-- begin MATERIAL SUPPLIED --

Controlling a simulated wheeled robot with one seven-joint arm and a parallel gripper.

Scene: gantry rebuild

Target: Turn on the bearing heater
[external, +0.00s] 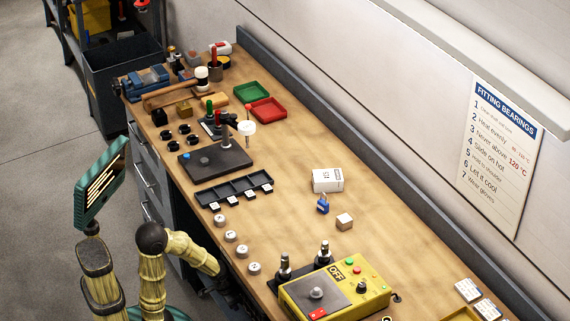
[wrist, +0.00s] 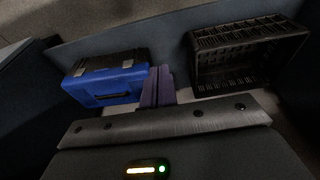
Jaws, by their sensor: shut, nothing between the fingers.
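The bearing heater appears to be the yellow box (external: 376,303) at the bench's near end in the external view. It carries an OFF sign (external: 337,272), a green button (external: 347,260), a red button (external: 356,270), a black knob (external: 362,287) and a grey plate with a red label. My gripper (wrist: 159,78) shows its two purple fingers shut together and empty in the wrist view. In the external view my arm bends toward the bench's front edge, left of the heater, and its end is hard to make out. The heater is not in the wrist view.
The wooden bench (external: 290,225) holds a black tray (external: 235,190), a white box (external: 327,180), a blue bottle (external: 322,205) and several small round pieces near the front edge. Two dark posts stand behind the heater. The wrist view shows a blue toolbox (wrist: 105,80) and black crate (wrist: 245,55).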

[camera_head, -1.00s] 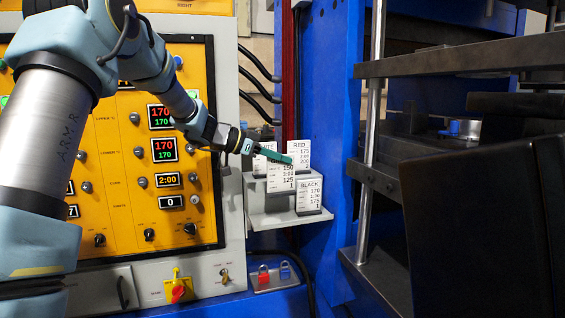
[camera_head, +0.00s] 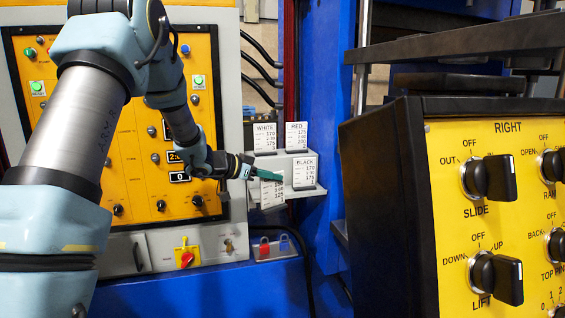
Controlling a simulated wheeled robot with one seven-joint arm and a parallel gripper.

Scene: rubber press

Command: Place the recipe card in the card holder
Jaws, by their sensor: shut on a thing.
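My gripper (camera_head: 268,174) has teal fingers shut on a white recipe card (camera_head: 271,194). The fingers cover the card's top line, so its name is hidden. The card hangs nearly upright at the lower left front of the grey stepped card holder (camera_head: 317,192), left of the BLACK card (camera_head: 305,171). I cannot tell whether its bottom edge touches the holder. The WHITE card (camera_head: 264,137) and the RED card (camera_head: 296,135) stand upright on the upper step.
A yellow control panel (camera_head: 130,150) is behind my arm. A black box with a yellow RIGHT panel (camera_head: 500,220) and knobs fills the right foreground. A blue press column (camera_head: 325,90) rises beside the holder. A red and a blue padlock (camera_head: 272,248) sit below.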

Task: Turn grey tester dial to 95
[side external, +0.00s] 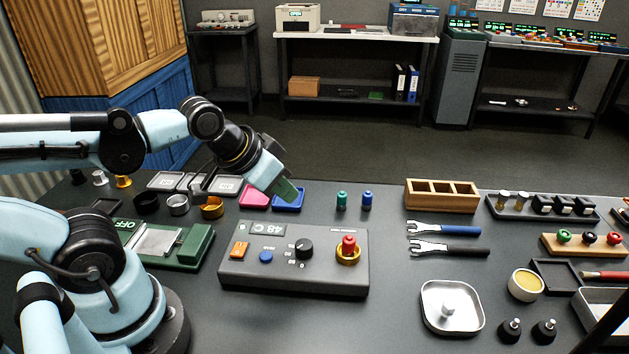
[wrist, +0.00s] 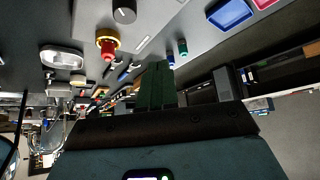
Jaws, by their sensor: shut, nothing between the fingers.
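The grey tester (side external: 294,270) lies on the bench in front of my arm, with a small display (side external: 263,229) on its face that seems to read 48 C. Its black dial (side external: 304,248) stands near the middle among small printed marks; I cannot read its exact setting. The dial also shows at the top of the wrist view (wrist: 125,11). My gripper (side external: 290,196), with green fingers, is shut and empty. It is above and behind the tester, over the blue tray, apart from the dial. The fingers also show in the wrist view (wrist: 157,85).
The tester also carries a red knob on a gold ring (side external: 348,250), a blue button (side external: 265,257) and an orange switch (side external: 239,249). A green device (side external: 195,245) stands to its left. Two wrenches (side external: 448,230) lie to the right. The bench in front of the tester is clear.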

-- end MATERIAL SUPPLIED --

*GIVEN PROBLEM*: Leave the pictures out, and please copy only the lines from the one with "[side external, +0.00s]" through the end of the listing.

*ANSWER BELOW*:
[side external, +0.00s] 
[wrist, +0.00s] 
Jaws, by their sensor: shut, nothing between the fingers.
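The grey tester (side external: 294,270) lies on the bench in front of my arm, with a small display (side external: 263,229) on its face that seems to read 48 C. Its black dial (side external: 304,248) stands near the middle among small printed marks; I cannot read its exact setting. The dial also shows at the top of the wrist view (wrist: 125,11). My gripper (side external: 290,196), with green fingers, is shut and empty. It is above and behind the tester, over the blue tray, apart from the dial. The fingers also show in the wrist view (wrist: 157,85).
The tester also carries a red knob on a gold ring (side external: 348,250), a blue button (side external: 265,257) and an orange switch (side external: 239,249). A green device (side external: 195,245) stands to its left. Two wrenches (side external: 448,230) lie to the right. The bench in front of the tester is clear.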

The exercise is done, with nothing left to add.